**Input material**

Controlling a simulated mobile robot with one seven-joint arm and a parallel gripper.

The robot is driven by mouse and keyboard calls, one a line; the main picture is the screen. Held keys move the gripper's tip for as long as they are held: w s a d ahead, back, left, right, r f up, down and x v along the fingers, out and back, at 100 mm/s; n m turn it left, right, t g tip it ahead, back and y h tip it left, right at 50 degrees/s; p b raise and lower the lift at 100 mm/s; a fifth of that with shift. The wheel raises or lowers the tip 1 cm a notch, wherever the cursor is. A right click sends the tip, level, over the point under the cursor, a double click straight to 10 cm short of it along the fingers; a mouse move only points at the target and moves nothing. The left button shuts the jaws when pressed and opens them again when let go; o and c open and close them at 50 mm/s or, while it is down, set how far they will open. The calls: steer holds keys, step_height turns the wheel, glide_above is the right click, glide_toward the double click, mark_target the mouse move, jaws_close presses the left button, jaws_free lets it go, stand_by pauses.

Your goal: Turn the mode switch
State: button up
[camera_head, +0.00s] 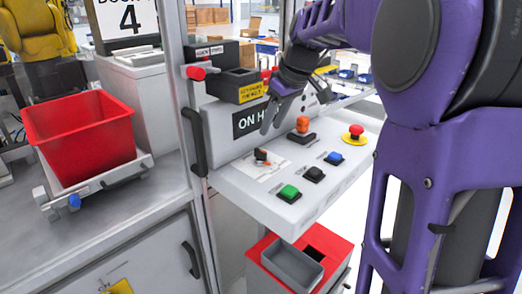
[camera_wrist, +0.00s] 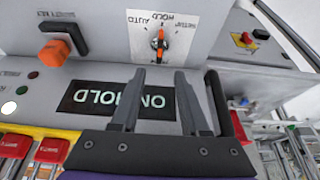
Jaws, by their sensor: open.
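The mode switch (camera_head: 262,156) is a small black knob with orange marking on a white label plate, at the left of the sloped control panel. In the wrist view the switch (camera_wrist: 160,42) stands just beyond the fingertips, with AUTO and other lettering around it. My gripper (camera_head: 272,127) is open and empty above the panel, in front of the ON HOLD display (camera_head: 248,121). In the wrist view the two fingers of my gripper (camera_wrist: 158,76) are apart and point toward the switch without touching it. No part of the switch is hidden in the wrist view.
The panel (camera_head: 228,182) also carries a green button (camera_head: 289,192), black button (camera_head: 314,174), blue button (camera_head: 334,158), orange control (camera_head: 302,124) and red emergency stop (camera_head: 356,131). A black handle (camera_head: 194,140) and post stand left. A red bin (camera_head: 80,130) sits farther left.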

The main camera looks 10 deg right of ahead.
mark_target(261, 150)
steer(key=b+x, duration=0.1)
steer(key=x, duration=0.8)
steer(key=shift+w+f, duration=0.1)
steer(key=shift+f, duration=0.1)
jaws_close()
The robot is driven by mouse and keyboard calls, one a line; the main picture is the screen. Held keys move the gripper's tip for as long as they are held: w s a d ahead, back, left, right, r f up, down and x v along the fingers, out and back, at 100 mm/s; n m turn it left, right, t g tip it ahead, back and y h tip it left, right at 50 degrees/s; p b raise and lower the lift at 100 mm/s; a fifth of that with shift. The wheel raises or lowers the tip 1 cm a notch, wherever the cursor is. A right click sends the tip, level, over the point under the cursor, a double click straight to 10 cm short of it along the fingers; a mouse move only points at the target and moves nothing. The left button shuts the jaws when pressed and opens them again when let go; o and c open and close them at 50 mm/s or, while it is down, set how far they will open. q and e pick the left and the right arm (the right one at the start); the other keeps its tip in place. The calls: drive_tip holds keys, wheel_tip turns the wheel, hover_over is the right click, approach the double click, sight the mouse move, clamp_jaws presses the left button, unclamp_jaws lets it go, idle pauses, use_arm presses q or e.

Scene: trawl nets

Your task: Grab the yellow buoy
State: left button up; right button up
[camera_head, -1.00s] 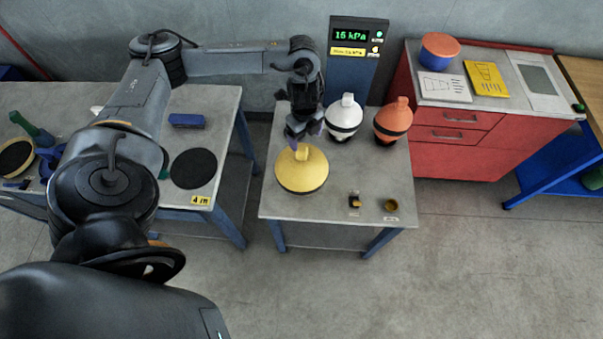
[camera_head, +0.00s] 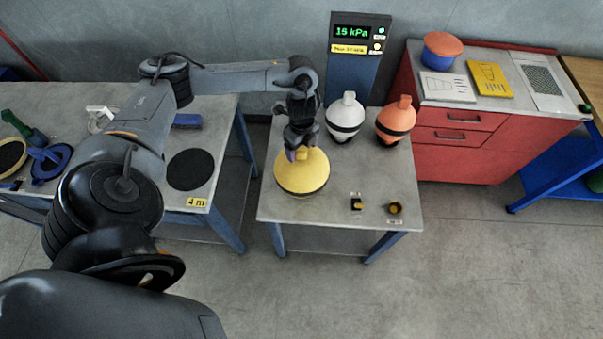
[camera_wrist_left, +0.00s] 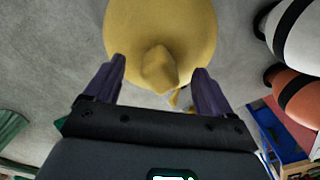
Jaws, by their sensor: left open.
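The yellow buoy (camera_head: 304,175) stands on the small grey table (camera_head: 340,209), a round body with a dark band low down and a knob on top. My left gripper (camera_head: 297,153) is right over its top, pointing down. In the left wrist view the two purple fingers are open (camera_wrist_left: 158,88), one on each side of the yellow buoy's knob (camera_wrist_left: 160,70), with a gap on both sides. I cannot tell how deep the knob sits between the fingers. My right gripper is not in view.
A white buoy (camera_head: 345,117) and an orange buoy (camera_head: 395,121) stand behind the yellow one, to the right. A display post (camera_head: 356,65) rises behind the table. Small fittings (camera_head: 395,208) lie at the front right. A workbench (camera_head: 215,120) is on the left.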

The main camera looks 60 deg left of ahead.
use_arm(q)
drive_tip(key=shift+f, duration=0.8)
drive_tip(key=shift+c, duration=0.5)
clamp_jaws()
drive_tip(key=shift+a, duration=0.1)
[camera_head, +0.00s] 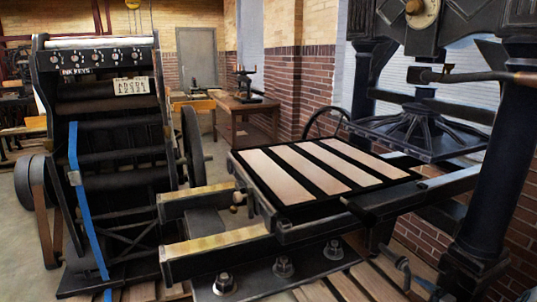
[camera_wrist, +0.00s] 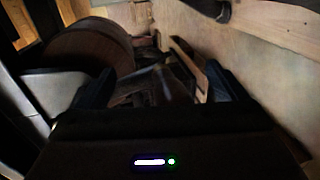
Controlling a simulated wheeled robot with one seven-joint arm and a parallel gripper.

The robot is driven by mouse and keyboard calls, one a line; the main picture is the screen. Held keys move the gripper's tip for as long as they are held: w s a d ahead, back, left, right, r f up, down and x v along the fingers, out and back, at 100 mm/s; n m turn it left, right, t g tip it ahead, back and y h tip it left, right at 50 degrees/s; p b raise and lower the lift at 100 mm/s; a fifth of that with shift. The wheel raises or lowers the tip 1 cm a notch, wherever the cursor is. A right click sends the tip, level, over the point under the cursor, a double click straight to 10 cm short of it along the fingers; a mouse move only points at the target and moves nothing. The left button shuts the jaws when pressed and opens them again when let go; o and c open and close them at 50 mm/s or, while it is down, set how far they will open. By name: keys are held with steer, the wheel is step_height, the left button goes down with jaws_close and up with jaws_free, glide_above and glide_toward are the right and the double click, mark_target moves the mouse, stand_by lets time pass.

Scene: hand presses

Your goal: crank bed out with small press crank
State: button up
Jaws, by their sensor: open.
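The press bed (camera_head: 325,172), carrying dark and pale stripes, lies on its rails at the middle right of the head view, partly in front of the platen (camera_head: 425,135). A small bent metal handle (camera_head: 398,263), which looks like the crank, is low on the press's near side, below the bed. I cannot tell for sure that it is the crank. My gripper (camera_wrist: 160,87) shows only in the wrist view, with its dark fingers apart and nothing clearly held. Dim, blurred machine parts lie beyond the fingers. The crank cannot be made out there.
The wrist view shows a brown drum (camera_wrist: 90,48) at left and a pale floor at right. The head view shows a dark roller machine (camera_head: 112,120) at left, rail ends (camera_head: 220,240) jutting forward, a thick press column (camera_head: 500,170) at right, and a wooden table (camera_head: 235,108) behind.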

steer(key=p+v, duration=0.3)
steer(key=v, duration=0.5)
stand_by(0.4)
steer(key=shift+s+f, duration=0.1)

* * *

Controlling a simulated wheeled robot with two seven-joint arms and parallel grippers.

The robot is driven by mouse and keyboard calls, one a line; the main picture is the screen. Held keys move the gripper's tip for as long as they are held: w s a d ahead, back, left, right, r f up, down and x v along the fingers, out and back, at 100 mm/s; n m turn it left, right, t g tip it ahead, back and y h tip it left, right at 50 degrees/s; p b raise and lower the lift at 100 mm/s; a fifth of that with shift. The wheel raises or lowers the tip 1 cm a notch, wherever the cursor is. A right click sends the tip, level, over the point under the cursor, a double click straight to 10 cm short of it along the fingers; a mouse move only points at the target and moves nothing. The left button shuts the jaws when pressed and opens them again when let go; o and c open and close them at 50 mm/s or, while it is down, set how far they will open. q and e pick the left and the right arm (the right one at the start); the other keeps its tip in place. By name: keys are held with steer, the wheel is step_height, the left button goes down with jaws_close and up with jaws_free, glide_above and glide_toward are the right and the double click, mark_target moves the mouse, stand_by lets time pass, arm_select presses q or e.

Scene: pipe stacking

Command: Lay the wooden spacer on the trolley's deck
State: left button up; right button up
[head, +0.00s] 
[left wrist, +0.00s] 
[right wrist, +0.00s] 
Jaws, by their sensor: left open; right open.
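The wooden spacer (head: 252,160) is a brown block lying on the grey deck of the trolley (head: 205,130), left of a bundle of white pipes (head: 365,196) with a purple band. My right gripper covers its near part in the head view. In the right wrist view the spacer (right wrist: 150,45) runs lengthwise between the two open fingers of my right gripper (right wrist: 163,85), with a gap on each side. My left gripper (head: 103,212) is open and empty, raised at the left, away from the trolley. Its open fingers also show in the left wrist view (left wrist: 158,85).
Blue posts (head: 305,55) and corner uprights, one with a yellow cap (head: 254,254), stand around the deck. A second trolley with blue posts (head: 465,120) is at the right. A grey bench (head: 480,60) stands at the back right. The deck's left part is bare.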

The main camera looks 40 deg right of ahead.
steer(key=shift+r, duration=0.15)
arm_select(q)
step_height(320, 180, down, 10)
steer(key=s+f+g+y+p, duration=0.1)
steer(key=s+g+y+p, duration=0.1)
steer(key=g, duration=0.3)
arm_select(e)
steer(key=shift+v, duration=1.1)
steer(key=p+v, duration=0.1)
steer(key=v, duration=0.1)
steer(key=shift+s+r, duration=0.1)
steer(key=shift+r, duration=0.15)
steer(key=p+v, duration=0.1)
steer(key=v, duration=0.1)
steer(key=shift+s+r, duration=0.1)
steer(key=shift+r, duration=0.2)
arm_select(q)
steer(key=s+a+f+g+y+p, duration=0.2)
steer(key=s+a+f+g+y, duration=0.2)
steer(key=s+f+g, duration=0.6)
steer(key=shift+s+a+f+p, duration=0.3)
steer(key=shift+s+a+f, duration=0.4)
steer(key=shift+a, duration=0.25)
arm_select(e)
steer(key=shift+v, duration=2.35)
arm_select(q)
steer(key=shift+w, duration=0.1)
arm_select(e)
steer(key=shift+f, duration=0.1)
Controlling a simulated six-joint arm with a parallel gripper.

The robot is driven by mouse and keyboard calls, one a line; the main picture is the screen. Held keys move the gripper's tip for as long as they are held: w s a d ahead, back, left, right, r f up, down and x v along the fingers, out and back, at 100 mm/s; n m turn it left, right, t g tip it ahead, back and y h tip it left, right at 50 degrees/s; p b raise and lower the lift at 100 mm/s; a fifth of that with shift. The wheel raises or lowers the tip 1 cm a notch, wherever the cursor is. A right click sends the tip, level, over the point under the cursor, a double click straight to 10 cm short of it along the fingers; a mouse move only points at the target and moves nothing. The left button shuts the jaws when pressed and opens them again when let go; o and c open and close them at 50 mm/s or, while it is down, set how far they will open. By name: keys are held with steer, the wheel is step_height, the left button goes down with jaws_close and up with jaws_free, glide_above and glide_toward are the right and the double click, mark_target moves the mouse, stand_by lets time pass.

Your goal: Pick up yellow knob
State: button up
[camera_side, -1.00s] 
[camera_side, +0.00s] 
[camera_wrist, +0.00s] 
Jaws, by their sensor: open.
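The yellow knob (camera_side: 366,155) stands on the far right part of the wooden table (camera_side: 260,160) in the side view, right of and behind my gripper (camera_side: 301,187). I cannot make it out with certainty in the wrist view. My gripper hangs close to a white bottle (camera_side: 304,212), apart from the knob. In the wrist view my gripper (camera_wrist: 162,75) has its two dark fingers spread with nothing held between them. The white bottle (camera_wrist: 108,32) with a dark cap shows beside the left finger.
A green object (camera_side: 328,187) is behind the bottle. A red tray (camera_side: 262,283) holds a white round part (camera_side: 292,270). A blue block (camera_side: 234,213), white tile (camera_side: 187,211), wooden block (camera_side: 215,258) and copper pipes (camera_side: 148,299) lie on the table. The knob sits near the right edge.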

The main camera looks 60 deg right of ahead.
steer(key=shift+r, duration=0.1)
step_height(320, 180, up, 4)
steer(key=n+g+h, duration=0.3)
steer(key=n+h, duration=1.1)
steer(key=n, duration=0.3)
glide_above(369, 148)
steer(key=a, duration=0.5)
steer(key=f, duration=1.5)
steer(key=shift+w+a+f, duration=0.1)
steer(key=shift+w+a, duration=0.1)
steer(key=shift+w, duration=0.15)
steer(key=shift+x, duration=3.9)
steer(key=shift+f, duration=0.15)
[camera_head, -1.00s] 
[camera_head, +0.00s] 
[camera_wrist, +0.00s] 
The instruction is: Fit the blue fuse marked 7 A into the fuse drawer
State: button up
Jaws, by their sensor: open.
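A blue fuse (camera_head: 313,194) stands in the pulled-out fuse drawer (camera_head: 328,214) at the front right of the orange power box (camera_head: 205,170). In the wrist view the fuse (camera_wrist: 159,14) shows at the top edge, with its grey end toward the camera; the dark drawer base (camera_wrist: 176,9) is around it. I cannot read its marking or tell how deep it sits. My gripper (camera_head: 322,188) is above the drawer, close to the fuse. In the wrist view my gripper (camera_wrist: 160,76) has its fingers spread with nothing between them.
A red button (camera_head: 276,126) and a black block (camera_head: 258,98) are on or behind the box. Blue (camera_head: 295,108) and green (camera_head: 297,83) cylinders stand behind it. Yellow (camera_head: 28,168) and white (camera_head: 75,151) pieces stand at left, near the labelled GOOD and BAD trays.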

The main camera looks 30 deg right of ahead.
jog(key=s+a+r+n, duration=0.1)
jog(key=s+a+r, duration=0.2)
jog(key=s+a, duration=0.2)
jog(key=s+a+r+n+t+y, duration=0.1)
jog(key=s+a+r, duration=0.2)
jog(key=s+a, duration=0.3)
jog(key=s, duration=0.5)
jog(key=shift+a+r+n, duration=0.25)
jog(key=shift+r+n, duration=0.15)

---

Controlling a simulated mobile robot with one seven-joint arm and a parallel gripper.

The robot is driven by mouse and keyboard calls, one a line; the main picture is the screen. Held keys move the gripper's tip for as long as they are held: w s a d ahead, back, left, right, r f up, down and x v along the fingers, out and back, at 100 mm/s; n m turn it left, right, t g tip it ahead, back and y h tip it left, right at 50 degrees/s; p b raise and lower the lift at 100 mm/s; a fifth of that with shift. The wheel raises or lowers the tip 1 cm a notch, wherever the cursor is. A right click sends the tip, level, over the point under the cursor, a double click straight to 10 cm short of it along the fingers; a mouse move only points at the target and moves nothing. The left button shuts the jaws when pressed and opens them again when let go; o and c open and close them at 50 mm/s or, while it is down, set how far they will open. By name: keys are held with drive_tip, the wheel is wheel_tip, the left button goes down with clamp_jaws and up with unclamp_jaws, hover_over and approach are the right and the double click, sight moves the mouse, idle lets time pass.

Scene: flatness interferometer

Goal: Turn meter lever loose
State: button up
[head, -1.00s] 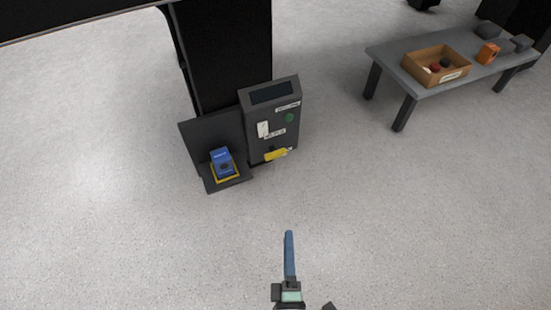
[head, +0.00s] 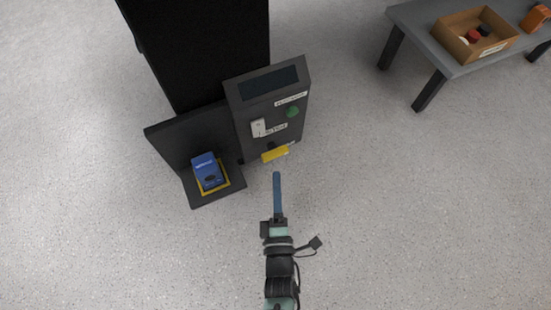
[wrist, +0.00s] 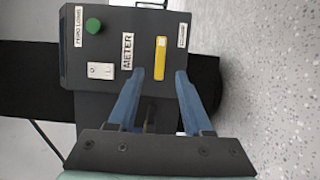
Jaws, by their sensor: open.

**Exercise brief**
Provide solely the number of lines in the data that include the word "parallel".

**Response to this exercise**
5